**Input data**
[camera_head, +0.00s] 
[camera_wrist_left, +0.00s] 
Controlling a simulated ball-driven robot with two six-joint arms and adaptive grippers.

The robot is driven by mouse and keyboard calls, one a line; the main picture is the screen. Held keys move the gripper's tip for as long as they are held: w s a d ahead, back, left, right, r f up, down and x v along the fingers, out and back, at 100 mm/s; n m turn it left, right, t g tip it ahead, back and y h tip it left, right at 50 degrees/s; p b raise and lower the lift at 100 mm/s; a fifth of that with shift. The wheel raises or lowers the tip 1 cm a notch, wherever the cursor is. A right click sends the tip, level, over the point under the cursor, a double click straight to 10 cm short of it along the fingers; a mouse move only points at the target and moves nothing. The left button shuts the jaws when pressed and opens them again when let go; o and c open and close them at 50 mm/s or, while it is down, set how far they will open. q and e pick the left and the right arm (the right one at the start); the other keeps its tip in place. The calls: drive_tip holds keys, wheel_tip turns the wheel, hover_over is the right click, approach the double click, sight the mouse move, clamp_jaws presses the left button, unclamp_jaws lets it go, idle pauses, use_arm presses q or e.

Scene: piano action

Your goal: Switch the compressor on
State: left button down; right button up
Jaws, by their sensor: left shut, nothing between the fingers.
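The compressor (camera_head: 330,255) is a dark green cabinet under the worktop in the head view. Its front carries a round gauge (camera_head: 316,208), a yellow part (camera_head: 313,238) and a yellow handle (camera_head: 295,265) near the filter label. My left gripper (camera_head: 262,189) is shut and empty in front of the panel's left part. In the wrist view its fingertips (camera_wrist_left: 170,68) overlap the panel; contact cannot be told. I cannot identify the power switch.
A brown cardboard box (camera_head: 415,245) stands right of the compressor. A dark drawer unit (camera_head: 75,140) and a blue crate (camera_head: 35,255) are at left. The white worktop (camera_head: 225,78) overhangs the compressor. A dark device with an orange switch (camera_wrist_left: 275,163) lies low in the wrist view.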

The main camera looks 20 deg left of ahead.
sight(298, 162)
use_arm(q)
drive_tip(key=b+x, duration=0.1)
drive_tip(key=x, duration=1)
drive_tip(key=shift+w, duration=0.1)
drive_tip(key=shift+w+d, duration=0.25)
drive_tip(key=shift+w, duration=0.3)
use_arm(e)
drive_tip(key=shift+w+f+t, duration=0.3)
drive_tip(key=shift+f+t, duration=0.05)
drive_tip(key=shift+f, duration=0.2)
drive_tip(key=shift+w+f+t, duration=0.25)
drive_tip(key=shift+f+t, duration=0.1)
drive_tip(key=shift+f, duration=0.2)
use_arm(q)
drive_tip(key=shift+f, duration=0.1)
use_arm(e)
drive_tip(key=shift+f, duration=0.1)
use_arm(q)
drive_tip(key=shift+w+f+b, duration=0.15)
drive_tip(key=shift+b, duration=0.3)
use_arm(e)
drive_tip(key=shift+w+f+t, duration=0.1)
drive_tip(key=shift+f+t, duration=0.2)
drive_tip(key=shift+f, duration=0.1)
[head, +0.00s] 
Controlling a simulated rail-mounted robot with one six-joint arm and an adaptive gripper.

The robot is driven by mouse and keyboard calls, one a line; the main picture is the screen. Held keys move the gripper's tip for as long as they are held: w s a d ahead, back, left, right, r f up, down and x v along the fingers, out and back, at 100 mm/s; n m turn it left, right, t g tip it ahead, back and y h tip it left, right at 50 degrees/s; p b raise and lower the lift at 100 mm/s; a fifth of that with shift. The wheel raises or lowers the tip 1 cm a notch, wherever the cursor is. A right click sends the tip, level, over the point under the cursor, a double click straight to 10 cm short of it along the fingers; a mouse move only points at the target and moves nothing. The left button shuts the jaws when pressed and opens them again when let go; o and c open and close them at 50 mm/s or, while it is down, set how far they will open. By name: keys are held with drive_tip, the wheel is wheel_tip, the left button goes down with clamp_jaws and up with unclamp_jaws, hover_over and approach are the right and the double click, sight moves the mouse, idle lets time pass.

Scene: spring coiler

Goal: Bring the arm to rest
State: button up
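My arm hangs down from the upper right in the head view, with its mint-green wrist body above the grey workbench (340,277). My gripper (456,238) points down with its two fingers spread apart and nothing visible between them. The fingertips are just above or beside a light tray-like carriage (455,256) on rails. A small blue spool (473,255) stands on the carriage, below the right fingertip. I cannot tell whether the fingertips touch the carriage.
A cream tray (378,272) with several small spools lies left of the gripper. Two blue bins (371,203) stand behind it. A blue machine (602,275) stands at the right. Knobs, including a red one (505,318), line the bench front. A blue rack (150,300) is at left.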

**Written exercise**
Retype the records in full. Keep every line identical to the original.

**Exercise output**
[camera_head, +0.00s] 
[camera_wrist_left, +0.00s] 
Controlling a simulated ball-driven robot with two six-joint arms and adaptive grippers.

The robot is driven by mouse and keyboard calls, one a line; the main picture is the screen. Held keys move the gripper's tip for as long as they are held: w s a d ahead, back, left, right, r f up, down and x v along the fingers, out and back, at 100 mm/s; n m turn it left, right, t g tip it ahead, back and y h tip it left, right at 50 degrees/s; p b raise and lower the lift at 100 mm/s; a fifth of that with shift. The wheel raises or lowers the tip 1 cm a notch, wherever the cursor is. A right click sends the tip, level, over the point under the cursor, a double click straight to 10 cm short of it along the fingers; a mouse move only points at the target and moves nothing. The left button shuts the jaws when pressed and opens them again when let go; o and c open and close them at 50 mm/s or, while it is down, set how far they will open. q and e pick the left and the right arm (the right one at the start); the other keeps its tip in place. The calls: drive_tip holds keys, wheel_tip turns the wheel, hover_over is the right click, approach the double click, sight the mouse move, clamp_jaws presses the left button, unclamp_jaws lets it go, idle pauses, use_arm presses q or e.

Scene: piano action

Your goal: Switch the compressor on
State: left button down; right button up
Jaws, by their sensor: left shut, nothing between the fingers.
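The compressor (camera_head: 330,255) is a dark green cabinet under the worktop in the head view. Its front carries a round gauge (camera_head: 316,208), a yellow part (camera_head: 313,238) and a yellow handle (camera_head: 295,265) near the filter label. My left gripper (camera_head: 262,189) is shut and empty in front of the panel's left part. In the wrist view its fingertips (camera_wrist_left: 170,68) overlap the panel; contact cannot be told. I cannot identify the power switch.
A brown cardboard box (camera_head: 415,245) stands right of the compressor. A dark drawer unit (camera_head: 75,140) and a blue crate (camera_head: 35,255) are at left. The white worktop (camera_head: 225,78) overhangs the compressor. A dark device with an orange switch (camera_wrist_left: 275,163) lies low in the wrist view.

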The main camera looks 20 deg left of ahead.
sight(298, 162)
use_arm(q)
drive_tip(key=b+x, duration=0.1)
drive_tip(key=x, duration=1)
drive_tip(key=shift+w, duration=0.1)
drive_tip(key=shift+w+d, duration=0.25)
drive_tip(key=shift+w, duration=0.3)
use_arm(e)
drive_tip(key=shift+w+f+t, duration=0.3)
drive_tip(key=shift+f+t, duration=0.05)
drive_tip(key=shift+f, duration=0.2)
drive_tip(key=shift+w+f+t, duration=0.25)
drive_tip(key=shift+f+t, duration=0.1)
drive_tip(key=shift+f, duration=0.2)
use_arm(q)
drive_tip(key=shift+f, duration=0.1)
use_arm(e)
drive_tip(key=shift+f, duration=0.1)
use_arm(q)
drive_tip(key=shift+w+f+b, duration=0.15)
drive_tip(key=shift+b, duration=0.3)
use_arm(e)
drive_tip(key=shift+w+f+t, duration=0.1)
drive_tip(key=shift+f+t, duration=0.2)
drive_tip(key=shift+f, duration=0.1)
[head, +0.00s] 
Controlling a simulated rail-mounted robot with one six-joint arm and an adaptive gripper.

The robot is driven by mouse and keyboard calls, one a line; the main picture is the screen. Held keys move the gripper's tip for as long as they are held: w s a d ahead, back, left, right, r f up, down and x v along the fingers, out and back, at 100 mm/s; n m turn it left, right, t g tip it ahead, back and y h tip it left, right at 50 degrees/s; p b raise and lower the lift at 100 mm/s; a fifth of that with shift. The wheel raises or lowers the tip 1 cm a notch, wherever the cursor is. A right click sends the tip, level, over the point under the cursor, a double click straight to 10 cm short of it along the fingers; a mouse move only points at the target and moves nothing. The left button shuts the jaws when pressed and opens them again when let go; o and c open and close them at 50 mm/s or, while it is down, set how far they will open. By name: keys are held with drive_tip, the wheel is wheel_tip, the left button goes down with clamp_jaws and up with unclamp_jaws, hover_over and approach are the right and the double click, sight moves the mouse, idle lets time pass.

Scene: spring coiler

Goal: Bring the arm to rest
State: button up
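My arm hangs down from the upper right in the head view, with its mint-green wrist body above the grey workbench (340,277). My gripper (456,238) points down with its two fingers spread apart and nothing visible between them. The fingertips are just above or beside a light tray-like carriage (455,256) on rails. A small blue spool (473,255) stands on the carriage, below the right fingertip. I cannot tell whether the fingertips touch the carriage.
A cream tray (378,272) with several small spools lies left of the gripper. Two blue bins (371,203) stand behind it. A blue machine (602,275) stands at the right. Knobs, including a red one (505,318), line the bench front. A blue rack (150,300) is at left.

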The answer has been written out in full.